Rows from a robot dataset
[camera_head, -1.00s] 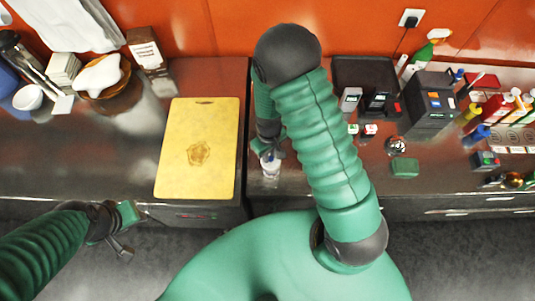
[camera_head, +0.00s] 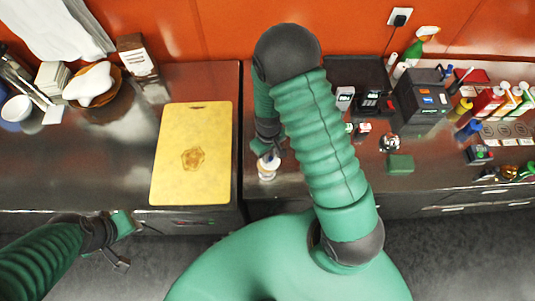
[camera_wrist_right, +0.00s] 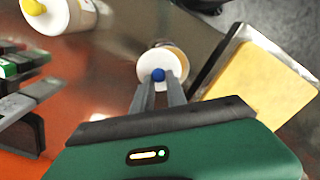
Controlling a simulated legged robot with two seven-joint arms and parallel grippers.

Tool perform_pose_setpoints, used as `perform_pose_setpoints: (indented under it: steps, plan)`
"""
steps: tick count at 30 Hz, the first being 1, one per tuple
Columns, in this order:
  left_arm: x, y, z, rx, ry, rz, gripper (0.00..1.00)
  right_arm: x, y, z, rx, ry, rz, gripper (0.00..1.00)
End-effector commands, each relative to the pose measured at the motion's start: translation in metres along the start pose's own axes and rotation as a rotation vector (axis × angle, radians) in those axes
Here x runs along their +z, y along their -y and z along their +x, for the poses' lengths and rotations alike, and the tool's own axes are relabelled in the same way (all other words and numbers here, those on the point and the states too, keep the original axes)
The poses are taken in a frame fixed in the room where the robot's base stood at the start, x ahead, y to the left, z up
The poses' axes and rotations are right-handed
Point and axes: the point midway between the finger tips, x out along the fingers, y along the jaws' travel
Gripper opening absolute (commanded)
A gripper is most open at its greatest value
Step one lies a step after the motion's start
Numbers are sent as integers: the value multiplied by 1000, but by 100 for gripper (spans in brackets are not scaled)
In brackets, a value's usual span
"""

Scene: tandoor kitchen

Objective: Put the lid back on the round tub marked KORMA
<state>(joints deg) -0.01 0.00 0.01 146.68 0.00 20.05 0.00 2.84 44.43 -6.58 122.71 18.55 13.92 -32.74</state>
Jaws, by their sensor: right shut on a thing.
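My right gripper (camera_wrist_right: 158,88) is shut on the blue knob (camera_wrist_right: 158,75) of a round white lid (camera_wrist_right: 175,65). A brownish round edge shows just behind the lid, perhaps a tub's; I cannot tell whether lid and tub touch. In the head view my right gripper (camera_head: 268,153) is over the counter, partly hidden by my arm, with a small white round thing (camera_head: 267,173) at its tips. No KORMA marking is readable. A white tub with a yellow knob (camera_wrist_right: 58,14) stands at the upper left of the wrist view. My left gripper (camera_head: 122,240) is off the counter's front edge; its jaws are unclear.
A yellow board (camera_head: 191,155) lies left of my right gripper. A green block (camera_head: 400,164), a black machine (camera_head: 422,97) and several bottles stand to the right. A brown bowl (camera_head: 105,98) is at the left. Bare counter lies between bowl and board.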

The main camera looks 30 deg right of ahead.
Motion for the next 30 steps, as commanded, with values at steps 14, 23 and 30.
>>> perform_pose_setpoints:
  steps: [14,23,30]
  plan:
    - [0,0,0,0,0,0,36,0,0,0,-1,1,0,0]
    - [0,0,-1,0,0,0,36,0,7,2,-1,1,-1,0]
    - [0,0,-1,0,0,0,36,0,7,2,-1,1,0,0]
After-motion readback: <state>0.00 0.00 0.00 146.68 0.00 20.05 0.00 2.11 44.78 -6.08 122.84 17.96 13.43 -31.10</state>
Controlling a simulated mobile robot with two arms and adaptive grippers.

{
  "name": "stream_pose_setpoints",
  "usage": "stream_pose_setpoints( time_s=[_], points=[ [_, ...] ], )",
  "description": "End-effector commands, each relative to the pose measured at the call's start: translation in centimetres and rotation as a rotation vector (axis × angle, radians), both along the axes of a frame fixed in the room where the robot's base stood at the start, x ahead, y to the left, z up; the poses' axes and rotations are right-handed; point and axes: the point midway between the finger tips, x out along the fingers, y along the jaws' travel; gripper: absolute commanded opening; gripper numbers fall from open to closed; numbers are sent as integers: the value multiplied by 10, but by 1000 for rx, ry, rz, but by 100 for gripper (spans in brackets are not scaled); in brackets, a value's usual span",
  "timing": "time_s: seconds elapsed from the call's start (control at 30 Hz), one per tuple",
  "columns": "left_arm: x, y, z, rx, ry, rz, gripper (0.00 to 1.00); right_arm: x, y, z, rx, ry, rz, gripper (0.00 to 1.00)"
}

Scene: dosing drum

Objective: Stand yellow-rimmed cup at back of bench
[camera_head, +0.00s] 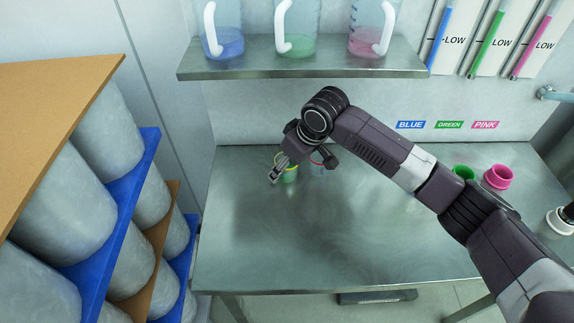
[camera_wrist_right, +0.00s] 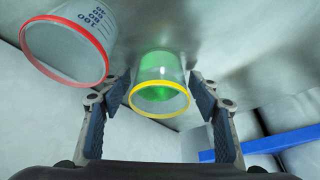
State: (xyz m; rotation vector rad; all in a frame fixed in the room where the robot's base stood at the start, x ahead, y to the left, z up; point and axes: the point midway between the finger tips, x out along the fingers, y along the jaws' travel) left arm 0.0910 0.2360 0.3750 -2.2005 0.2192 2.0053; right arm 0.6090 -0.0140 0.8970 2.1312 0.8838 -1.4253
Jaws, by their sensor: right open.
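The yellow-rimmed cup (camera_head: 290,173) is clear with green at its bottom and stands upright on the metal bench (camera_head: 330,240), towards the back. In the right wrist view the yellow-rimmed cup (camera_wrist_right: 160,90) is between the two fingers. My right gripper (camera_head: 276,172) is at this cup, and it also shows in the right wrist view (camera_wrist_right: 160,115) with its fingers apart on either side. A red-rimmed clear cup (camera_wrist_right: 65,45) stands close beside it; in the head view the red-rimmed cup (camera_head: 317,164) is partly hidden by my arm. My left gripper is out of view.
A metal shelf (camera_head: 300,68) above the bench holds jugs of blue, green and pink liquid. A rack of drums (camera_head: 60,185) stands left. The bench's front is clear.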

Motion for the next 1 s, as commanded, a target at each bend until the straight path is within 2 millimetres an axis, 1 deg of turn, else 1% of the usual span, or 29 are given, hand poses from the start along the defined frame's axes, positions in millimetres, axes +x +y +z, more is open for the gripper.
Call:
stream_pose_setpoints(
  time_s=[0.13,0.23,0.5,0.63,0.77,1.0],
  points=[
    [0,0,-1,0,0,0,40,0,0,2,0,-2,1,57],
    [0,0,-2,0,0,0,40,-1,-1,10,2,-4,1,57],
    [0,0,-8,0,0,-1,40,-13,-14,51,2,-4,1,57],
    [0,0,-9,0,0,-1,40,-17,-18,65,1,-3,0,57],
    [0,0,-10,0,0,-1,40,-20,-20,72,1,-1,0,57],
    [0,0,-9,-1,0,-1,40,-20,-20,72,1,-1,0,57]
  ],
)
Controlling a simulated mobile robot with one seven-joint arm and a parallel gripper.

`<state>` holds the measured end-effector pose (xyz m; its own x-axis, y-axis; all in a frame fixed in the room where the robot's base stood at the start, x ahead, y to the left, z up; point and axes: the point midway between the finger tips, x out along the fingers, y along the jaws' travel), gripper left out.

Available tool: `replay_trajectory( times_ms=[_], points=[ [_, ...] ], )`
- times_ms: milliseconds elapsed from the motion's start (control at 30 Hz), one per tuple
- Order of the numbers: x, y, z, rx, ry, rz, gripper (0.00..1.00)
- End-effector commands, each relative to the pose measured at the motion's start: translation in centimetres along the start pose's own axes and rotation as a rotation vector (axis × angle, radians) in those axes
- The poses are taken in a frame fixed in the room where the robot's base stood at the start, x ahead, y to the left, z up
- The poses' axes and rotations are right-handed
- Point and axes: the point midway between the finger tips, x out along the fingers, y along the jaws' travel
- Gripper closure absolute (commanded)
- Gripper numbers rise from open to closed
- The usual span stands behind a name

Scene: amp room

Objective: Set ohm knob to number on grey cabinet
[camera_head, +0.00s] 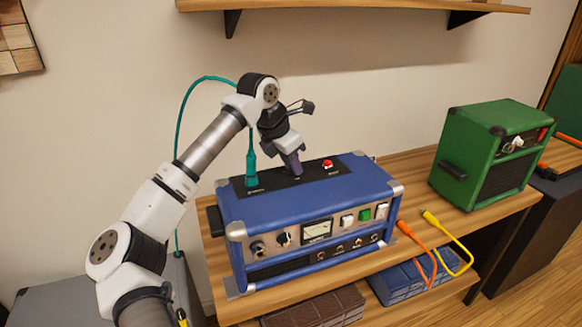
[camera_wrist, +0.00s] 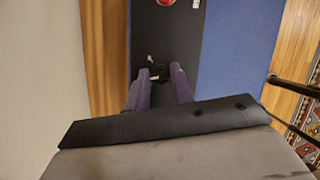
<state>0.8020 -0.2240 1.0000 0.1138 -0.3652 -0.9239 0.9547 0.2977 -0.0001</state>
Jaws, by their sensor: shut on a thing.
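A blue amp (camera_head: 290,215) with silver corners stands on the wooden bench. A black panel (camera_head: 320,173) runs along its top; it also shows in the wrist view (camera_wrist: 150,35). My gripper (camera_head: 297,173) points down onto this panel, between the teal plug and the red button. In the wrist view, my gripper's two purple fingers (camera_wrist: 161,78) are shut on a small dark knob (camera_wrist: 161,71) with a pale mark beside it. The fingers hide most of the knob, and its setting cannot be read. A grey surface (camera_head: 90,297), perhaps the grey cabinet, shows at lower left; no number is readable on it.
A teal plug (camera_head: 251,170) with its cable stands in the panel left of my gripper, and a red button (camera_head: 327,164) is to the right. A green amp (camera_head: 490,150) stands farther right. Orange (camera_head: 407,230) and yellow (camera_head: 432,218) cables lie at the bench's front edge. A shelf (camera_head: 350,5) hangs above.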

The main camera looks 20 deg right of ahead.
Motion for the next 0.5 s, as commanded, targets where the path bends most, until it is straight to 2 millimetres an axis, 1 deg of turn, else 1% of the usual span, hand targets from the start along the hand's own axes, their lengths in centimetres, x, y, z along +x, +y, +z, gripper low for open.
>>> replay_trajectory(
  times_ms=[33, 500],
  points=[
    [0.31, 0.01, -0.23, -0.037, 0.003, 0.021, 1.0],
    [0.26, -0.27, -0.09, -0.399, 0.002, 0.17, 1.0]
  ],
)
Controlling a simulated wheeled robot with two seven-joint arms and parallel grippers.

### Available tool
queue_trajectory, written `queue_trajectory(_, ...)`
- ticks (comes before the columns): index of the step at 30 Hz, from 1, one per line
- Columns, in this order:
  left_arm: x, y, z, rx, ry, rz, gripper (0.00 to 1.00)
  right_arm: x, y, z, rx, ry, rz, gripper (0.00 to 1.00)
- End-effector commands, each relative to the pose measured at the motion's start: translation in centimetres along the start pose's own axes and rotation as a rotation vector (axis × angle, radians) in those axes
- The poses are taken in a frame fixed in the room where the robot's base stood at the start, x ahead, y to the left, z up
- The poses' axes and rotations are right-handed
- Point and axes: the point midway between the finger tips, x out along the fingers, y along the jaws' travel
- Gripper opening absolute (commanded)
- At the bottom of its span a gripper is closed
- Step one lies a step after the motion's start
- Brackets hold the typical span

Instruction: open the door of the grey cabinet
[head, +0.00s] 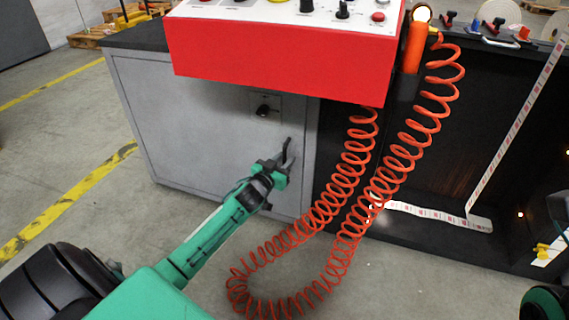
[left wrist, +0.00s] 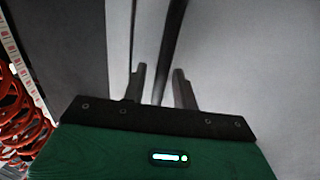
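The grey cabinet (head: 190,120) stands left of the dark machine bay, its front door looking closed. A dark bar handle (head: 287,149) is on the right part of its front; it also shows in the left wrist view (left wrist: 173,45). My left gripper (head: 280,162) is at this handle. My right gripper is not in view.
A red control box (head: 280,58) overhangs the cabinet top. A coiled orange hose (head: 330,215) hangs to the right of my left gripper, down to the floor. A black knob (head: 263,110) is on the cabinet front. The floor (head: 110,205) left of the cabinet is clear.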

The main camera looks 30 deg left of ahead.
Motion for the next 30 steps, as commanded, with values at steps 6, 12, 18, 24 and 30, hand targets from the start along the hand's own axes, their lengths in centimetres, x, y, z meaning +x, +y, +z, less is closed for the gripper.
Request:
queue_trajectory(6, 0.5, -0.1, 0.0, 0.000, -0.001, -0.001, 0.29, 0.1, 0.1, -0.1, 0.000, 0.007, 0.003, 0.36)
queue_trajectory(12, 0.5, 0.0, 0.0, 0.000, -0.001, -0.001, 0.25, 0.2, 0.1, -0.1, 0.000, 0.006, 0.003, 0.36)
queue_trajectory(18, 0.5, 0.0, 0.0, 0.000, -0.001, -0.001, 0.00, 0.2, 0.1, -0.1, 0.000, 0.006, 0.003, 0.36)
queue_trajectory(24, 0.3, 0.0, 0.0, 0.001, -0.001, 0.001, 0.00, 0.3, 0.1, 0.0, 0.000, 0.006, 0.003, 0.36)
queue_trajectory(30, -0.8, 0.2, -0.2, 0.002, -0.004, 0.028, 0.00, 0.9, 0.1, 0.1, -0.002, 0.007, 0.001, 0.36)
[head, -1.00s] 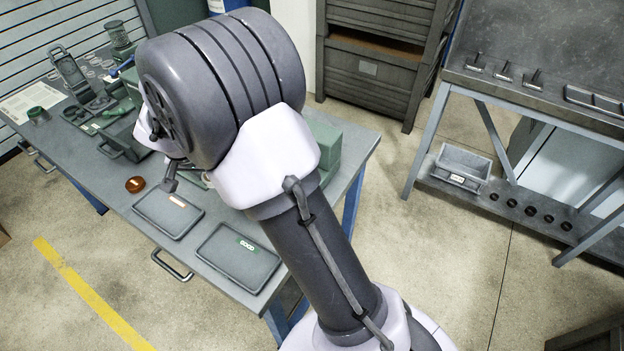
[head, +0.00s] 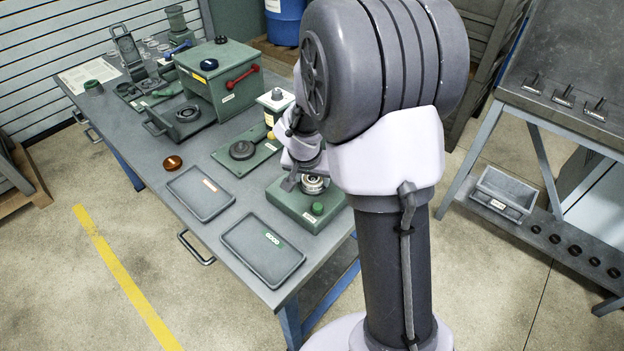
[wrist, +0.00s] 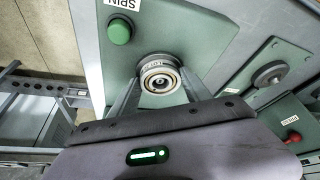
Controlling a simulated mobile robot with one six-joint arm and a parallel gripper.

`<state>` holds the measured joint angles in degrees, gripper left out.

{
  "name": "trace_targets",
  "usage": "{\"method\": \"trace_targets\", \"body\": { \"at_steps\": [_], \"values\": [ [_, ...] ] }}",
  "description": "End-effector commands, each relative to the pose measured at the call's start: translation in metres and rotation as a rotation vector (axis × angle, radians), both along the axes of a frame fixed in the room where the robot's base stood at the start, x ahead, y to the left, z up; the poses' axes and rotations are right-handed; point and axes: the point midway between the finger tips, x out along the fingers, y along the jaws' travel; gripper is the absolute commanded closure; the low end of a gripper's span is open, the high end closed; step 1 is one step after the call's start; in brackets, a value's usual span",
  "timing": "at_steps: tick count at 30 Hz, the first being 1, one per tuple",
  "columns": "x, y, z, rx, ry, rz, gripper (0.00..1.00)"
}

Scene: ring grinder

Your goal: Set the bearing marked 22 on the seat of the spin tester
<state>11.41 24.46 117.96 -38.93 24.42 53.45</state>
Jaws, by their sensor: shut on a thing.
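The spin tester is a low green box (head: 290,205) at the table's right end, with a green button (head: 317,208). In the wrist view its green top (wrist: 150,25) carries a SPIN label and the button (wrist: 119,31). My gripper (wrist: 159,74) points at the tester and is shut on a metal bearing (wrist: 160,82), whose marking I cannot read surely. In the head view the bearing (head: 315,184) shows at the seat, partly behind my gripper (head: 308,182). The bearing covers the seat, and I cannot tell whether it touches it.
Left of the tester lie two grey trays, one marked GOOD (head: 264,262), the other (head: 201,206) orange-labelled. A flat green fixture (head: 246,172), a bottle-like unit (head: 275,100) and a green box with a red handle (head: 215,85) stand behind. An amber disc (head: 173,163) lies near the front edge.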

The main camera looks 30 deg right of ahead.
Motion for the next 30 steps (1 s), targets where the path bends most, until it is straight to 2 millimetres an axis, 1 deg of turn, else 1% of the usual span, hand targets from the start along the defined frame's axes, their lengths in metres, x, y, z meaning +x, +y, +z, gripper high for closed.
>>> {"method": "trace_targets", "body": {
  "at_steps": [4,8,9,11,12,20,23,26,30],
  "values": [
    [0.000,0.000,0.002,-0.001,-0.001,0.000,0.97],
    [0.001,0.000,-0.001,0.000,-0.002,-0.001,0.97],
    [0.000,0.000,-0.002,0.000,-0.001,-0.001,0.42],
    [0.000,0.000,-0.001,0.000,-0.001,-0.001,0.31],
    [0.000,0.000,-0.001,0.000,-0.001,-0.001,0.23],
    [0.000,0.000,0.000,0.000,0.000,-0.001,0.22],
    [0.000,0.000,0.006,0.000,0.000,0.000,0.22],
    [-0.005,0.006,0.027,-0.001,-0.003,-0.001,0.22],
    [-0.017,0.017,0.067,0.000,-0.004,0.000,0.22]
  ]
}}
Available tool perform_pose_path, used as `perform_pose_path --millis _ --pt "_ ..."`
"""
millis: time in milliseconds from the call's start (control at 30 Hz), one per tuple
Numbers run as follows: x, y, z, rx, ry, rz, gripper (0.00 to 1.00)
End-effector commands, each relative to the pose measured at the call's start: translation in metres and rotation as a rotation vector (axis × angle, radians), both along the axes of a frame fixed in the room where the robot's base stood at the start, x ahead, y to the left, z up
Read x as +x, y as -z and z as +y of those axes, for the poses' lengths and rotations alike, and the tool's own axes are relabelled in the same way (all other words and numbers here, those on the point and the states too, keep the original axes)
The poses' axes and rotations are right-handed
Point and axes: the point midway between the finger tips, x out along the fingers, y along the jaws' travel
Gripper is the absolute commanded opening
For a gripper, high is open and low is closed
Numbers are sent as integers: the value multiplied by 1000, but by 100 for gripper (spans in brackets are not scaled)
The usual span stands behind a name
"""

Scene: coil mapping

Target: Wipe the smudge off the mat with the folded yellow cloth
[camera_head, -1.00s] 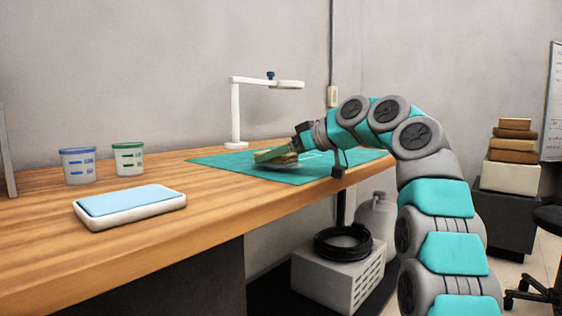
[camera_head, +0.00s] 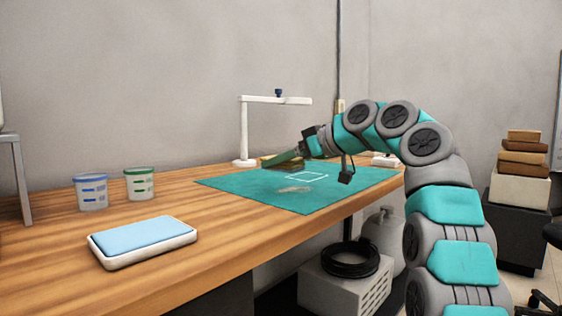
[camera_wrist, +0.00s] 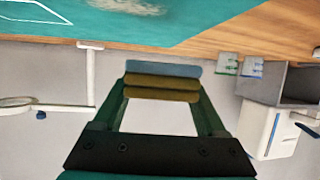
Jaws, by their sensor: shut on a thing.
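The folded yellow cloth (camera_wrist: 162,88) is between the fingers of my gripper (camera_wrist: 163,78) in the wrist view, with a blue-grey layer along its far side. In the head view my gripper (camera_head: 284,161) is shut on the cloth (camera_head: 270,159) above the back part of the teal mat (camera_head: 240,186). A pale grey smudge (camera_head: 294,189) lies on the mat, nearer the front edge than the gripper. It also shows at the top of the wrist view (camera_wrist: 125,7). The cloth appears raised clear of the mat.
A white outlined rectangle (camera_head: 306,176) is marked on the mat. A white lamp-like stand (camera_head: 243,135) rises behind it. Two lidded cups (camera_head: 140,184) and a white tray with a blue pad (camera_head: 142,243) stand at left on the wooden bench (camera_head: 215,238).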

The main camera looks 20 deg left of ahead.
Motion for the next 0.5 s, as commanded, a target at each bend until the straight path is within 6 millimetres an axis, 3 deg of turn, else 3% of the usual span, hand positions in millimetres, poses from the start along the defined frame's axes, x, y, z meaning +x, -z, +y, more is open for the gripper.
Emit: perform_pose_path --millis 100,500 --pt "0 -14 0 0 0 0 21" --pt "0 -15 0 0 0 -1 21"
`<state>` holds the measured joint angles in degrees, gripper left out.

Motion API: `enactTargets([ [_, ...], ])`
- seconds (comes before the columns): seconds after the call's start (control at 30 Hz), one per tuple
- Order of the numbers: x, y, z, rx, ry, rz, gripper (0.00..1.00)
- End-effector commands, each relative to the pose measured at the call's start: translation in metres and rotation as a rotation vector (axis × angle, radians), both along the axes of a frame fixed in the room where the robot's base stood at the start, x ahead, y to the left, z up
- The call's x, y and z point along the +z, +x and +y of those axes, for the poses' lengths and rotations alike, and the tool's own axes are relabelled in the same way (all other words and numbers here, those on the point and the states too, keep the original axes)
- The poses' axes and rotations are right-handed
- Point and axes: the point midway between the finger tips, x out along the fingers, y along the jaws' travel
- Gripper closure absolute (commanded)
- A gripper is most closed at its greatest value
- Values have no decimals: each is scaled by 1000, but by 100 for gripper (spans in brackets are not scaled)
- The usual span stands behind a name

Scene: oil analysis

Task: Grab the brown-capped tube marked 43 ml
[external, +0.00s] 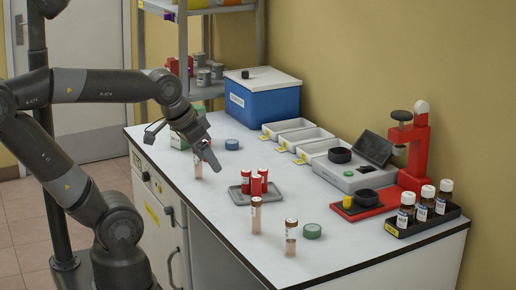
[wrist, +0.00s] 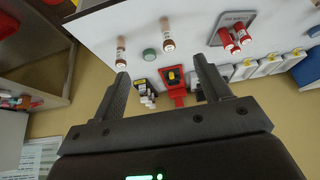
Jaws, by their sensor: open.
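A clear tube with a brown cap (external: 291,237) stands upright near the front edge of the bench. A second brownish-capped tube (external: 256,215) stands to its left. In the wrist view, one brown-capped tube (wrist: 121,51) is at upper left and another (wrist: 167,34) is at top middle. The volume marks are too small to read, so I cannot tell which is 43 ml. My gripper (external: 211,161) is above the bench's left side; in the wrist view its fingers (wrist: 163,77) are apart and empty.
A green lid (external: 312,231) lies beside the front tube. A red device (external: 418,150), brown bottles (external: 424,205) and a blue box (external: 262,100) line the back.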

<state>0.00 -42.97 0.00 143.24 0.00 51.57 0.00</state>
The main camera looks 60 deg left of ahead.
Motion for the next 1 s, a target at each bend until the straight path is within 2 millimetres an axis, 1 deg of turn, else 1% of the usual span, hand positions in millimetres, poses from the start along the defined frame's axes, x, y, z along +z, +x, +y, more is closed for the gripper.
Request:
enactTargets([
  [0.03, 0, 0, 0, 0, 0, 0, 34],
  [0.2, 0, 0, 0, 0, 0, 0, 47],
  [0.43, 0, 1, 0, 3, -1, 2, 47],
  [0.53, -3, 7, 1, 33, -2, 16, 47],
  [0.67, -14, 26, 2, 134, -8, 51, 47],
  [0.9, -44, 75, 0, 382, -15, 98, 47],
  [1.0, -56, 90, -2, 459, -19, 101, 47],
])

WHAT THE TASK ASKS: Repeat, word for word, only the lines from the line holding "The main camera looks 60 deg left of ahead." through the line holding "Motion for the next 1 s, a target", with both of those lines included.

WRITTEN SOLUTION:
The main camera looks 60 deg left of ahead.
Motion for the next 1 s, a target at each bend until the straight path is within 2 millimetres an axis, 1 deg of turn, else 1% of the usual span, hand positions in millimetres, poses from the start along the defined frame's axes, x, y, z along +z, +x, +y, more is closed for the gripper.

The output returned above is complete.